After fifty days, Mrs. Lion gave me a “just because” spanking. She wrote about it in her post yesterday (“A Mini “Just Because” Spanking“). I suppose she was right. My hide may be getting tender. It hurt a lot right from the start. Her warmup swats stung like hell. She says she wasn’t hitting very hard. I don’t know about that. She also said that I may not have felt her rubbing the floor tread over my bottom. I did. It didn’t hurt.
Apparently, I didn’t do anything specific to attach to the “just because” title. That’s either good news because I’m better trained or bad news because Mrs. Lion is just “going along.” The most important reason I wanted to initiate domestic discipline was to help Mrs. Lion develop sensitivity to things I do that annoy her and punish me when I do. I hope that she will return to her game of catching me being naughty.
For a very long time, I didn’t remember much about my childhood. I wasn’t abused or neglected. My parents didn’t have time for me and I was raised by hired help. As far as I can remember, I was only spanked once as a child. I think I was eight or nine. My parents had some friends over, and I was in my pajamas, ready for bed. I was being bratty and my mother threatened to spank me. I remember feeling a tingle when she threatened me. I continued being a brat.
My mother called me over. She was sitting in a straight-backed chair in our front hall. It was in clear view of the guests in the living room. She pulled my pajama bottoms down and put me over her knee. She gave me one very light swat and stood me up. She pulled up my pajamas and told me to go to bed. Until very recently, that’s all I remembered. At the time, I was confused. That wasn’t what I expected. Why did she just stop? Was she unable to hit me and couldn’t go through with it?

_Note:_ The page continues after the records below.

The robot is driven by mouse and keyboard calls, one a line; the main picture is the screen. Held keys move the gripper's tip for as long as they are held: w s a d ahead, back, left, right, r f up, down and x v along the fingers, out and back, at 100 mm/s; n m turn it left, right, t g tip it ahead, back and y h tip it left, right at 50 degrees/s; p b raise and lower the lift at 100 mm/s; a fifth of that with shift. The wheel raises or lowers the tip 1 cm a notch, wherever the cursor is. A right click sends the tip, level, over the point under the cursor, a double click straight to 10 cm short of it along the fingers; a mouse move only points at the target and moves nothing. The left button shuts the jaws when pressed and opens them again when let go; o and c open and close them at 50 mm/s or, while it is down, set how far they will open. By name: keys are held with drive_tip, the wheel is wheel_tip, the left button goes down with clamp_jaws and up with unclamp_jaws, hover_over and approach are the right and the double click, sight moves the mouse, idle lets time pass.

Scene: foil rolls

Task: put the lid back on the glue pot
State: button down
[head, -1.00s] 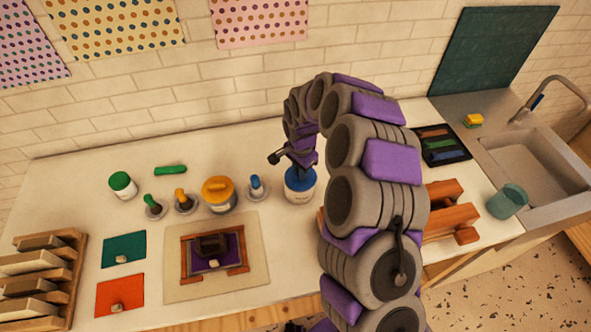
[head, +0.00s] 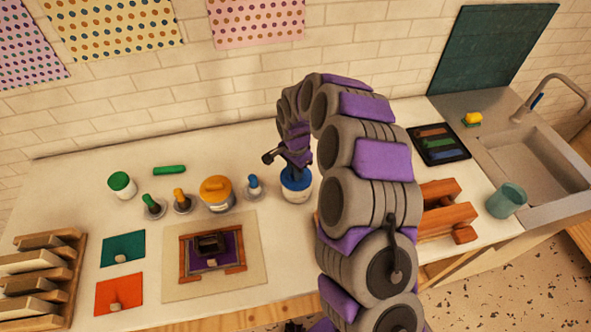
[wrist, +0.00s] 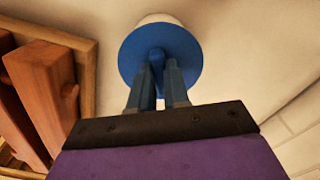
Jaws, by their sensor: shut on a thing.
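The white glue pot (head: 297,196) stands on the worktop near the back, right of the orange-topped jar. Its round blue lid (head: 289,185) is over the pot's mouth, and I cannot tell whether it is fully seated. My gripper (head: 296,173) comes down from above, shut on the lid's knob. In the wrist view, my gripper (wrist: 157,78) has a finger on each side of the knob, and the flat blue lid (wrist: 184,45) hides most of the pot. A pale sliver of the pot (wrist: 158,18) shows past the lid's edge.
An orange-topped jar (head: 216,194) and a small blue-topped piece (head: 254,187) stand close to the left. A wooden rack or press (head: 440,205) lies to the right, with a teal cup (head: 506,200) and the sink (head: 535,155) beyond. The worktop behind the pot is clear.

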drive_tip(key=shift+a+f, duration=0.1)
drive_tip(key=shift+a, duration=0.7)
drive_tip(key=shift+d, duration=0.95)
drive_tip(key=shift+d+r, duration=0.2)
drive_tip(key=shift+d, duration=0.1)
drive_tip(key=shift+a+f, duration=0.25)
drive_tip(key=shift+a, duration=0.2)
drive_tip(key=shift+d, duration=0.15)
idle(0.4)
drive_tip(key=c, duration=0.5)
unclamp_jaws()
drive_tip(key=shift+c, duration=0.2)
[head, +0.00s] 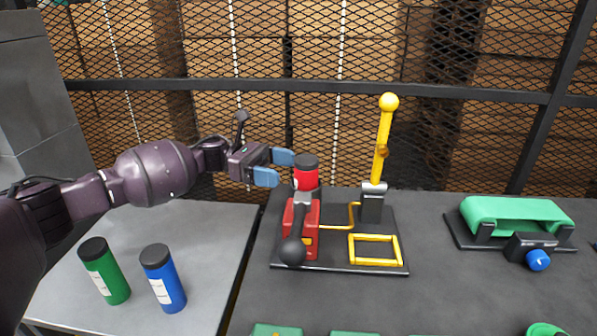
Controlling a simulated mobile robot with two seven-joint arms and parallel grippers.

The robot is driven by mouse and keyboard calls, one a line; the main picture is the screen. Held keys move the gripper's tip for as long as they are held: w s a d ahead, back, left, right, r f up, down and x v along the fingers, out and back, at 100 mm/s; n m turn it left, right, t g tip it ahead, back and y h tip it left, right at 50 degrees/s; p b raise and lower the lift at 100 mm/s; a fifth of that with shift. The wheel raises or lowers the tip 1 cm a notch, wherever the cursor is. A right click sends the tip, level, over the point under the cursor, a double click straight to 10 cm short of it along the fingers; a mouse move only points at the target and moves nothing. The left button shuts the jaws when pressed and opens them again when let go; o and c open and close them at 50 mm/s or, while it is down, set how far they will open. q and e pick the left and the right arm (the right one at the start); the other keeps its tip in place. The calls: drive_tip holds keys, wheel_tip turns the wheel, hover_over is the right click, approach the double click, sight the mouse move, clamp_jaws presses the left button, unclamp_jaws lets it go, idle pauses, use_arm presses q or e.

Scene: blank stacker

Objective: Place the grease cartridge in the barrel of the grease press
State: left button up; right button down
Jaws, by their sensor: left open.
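A red cartridge with a black cap (306,178) stands upright at the grease press (340,266), just behind its red block and black ball-ended lever. Its lower part is hidden, so I cannot tell how deep it sits in the barrel. The press has a dark base plate, a tall yellow lever with a ball top (382,145) and a yellow square frame. My left gripper (276,167) is open, its blue fingertips just left of the red cartridge, and holds nothing. A green cartridge (105,272) and a blue cartridge (163,280), both black-capped, stand on the light grey table at left.
A green belt device with a blue knob (515,222) sits at right on the dark table (430,295). Green items (275,330) show at the bottom edge. A mesh fence (330,50) stands behind. A gap separates the light table (205,230) from the dark one.

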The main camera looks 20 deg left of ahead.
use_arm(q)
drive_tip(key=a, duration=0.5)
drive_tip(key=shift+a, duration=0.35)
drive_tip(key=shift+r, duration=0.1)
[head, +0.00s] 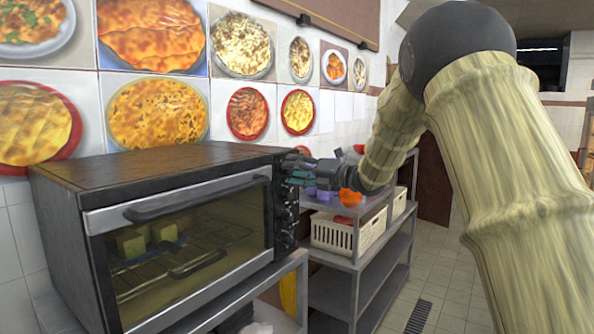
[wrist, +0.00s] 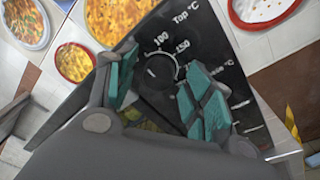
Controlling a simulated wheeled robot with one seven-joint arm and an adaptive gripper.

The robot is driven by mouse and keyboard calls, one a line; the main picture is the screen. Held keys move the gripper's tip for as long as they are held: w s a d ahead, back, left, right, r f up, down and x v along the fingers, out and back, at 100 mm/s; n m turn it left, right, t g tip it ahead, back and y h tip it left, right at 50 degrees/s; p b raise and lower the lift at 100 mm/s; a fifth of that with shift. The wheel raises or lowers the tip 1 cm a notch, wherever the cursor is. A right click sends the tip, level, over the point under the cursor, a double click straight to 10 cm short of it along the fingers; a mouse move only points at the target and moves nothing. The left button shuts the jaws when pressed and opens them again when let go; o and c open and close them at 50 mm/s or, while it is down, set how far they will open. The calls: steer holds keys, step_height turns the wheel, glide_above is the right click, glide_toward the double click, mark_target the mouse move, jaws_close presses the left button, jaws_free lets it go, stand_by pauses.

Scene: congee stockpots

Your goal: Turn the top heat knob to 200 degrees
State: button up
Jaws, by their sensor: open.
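The dark oven (head: 140,166) stands at the left with its glass door shut. Its black control panel (head: 285,205) is on the right of its front. In the wrist view, the top heat knob (wrist: 160,70) is a dark round dial under the label "Top °C". The marks 100 and 150 show beside it; the higher marks are hidden. My gripper (wrist: 163,72) is open, its teal fingers on either side of the knob in the picture; I cannot tell whether they touch it. In the head view, my gripper (head: 304,172) is at the panel's upper part.
Two pale food blocks (head: 132,243) are on a rack inside the oven. A grey metal shelf (head: 345,262) with cream baskets (head: 334,232) and an orange item (head: 349,197) stands to the right. Food pictures (head: 155,112) cover the wall behind. The tiled floor at the right is open.

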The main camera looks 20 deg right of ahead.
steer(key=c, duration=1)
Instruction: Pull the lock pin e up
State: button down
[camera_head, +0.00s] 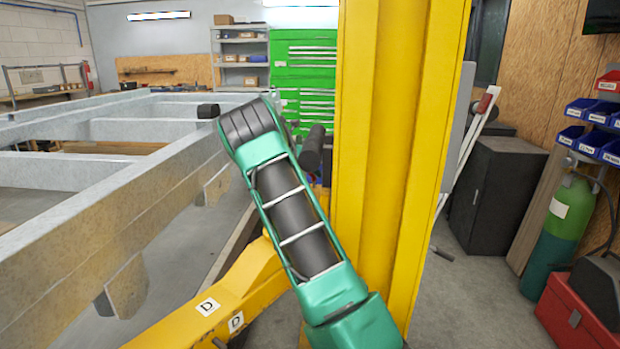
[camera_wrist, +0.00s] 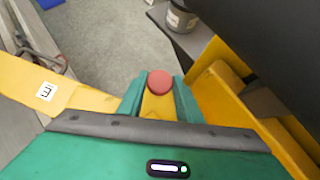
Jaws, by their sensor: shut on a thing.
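In the wrist view my gripper (camera_wrist: 158,98) has its teal fingers on either side of a yellow piece just below a round red knob. I take the red knob (camera_wrist: 160,82) to be the top of lock pin e, since a yellow bar to its left bears a white label E (camera_wrist: 46,91). My gripper is shut on the pin. The pin's lower part is hidden by the fingers and gripper body, so I cannot tell how far up it stands. In the head view my arm hides the pin and the gripper.
A tall yellow post (camera_head: 395,150) stands close to the right of my arm in the head view. A grey trailer frame (camera_head: 110,215) fills the left. A yellow beam with D labels (camera_head: 208,306) runs low in front. A dark cabinet (camera_head: 497,190) stands at right.

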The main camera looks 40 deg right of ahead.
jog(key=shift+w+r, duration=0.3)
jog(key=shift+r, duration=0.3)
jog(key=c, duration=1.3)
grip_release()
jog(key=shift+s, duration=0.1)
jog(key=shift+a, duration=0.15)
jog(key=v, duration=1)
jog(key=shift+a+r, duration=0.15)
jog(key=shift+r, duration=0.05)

That’s what I always thought. Now, I’m not so sure. I think I had an erection, and she felt it when she put me across her lap. That’s probably what stopped her. I also think that she was against spanking. Her father spanked her with a belt when she was a kid. I think her resolve to avoid spanking, combined with my obvious pleasure at the thought of being spanked, stopped her in her tracks. I don’t remember if my penis was hard at the time. I got hard thinking of being spanked or tied up.
I didn’t know what an erection meant. I just knew it felt good. I wasn’t shy about it. I remember being hard in front of other boys when I was at summer camp. It just happened. I didn’t learn what it could do until I was eleven, when another boy taught me to jerk off. I had no information about sex. I stayed pretty ignorant until I graduated high school. I went to an all-boys boarding school. Despite all the juicy stories, I didn’t have a single sexual experience there.

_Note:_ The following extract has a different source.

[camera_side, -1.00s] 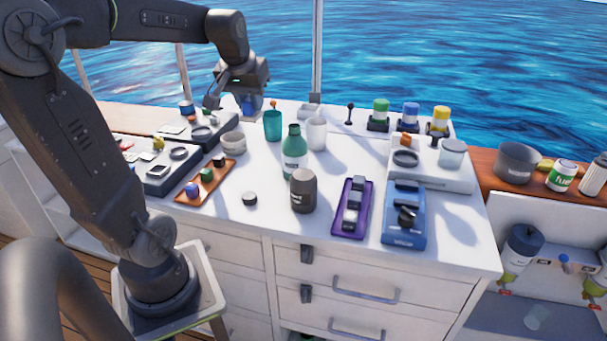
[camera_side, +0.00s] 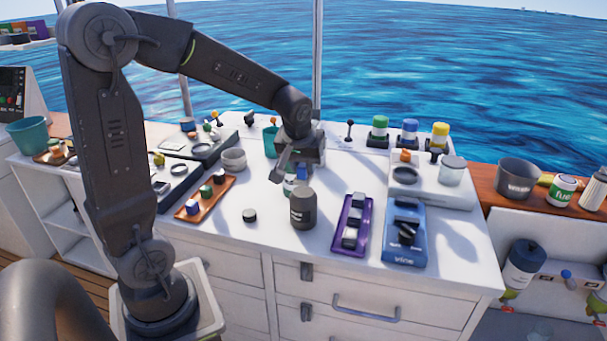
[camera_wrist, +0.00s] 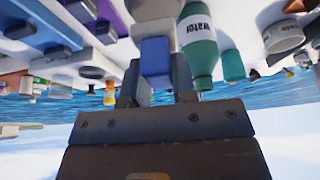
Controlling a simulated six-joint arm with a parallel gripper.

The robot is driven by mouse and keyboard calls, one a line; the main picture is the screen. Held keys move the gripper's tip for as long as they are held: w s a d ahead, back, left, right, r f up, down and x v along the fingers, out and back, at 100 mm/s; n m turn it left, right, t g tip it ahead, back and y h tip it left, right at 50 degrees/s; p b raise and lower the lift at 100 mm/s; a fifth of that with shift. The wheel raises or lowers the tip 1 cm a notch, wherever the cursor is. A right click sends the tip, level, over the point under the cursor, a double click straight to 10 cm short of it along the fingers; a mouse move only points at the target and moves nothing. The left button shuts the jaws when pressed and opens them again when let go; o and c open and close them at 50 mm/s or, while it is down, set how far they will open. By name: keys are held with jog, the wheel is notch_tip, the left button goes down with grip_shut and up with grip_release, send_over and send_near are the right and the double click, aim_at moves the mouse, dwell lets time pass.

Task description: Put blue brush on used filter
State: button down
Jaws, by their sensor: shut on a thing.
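My gripper (camera_side: 297,170) is shut on a blue piece (camera_side: 302,173), which I take for the blue brush. It is held above the middle of the white counter, just by the green bottle. In the wrist view the blue piece (camera_wrist: 155,55) sits between the fingers, and its far end is hidden or pale. I cannot tell for sure which thing is the used filter.
The green water bottle (camera_wrist: 197,45) stands close beside my gripper. A dark jar (camera_side: 303,208), a purple tray (camera_side: 352,222) and a blue tool (camera_side: 404,235) stand in front and to the right. Several coloured-cap bottles line the back. Bare counter (camera_side: 262,240) shows at the front.

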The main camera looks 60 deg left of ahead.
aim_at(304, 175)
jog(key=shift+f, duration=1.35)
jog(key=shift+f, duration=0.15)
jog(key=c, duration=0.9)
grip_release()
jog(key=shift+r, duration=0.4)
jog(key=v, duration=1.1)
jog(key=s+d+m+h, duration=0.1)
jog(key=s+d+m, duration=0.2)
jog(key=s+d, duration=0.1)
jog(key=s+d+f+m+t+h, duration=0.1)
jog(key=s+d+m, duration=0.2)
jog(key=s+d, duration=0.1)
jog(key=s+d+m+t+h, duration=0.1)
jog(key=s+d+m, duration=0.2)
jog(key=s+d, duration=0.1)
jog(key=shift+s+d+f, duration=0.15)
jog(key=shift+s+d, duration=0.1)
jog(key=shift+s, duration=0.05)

I digress. Even without any information about it, I wanted to be spanked at a very young age. It was sexual to me long before I learned what sex was. I had no cultural or literary models. I just wanted to be spanked. This desire stayed repressed for many years. When I was in my thirties, I chatted with a woman online, and the subject turned to spanking. I think she wanted to be spanked. I was happy to discuss that with her.

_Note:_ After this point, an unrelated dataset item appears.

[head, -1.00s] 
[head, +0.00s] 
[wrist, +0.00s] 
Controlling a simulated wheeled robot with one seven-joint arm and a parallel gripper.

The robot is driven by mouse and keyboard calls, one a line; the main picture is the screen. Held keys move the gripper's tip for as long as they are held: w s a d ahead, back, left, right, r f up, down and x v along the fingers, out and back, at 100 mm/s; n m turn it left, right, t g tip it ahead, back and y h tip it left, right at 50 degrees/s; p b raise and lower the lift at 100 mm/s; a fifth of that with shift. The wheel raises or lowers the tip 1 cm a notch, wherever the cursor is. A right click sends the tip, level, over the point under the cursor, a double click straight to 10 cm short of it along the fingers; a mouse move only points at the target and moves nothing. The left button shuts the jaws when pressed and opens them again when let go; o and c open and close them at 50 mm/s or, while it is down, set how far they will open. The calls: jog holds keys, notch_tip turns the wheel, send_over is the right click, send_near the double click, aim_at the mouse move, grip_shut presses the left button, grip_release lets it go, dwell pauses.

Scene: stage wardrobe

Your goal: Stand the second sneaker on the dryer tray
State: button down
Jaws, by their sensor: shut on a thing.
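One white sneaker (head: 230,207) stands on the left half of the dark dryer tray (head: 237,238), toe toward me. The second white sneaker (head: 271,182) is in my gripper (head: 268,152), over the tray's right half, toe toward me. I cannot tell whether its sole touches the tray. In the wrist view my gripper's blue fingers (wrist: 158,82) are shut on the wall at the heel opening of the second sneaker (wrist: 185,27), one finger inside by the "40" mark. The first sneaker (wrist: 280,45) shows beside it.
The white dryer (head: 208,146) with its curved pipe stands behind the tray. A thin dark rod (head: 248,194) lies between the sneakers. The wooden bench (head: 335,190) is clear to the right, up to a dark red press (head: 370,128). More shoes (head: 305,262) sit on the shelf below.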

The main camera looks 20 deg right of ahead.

I had other conversations on kinky topics after that. It was very hot. My desire to be spanked woke up. I asked my wife to spank me. It came out of the blue. I just said, “Will you spank me?” She said, “No.” That was it. Those two lines were the end of my marriage. I became more and more determined to experience spanking. I also wanted to be tied up but was happy to forgo that.
Some time passed with me devoting more and more time to chats online. Eventually, I told my wife that things weren’t working for me, and I wanted a divorce. I didn’t tell her what drove me away. I knew it was because when I asked a most important question, she just said, “No.”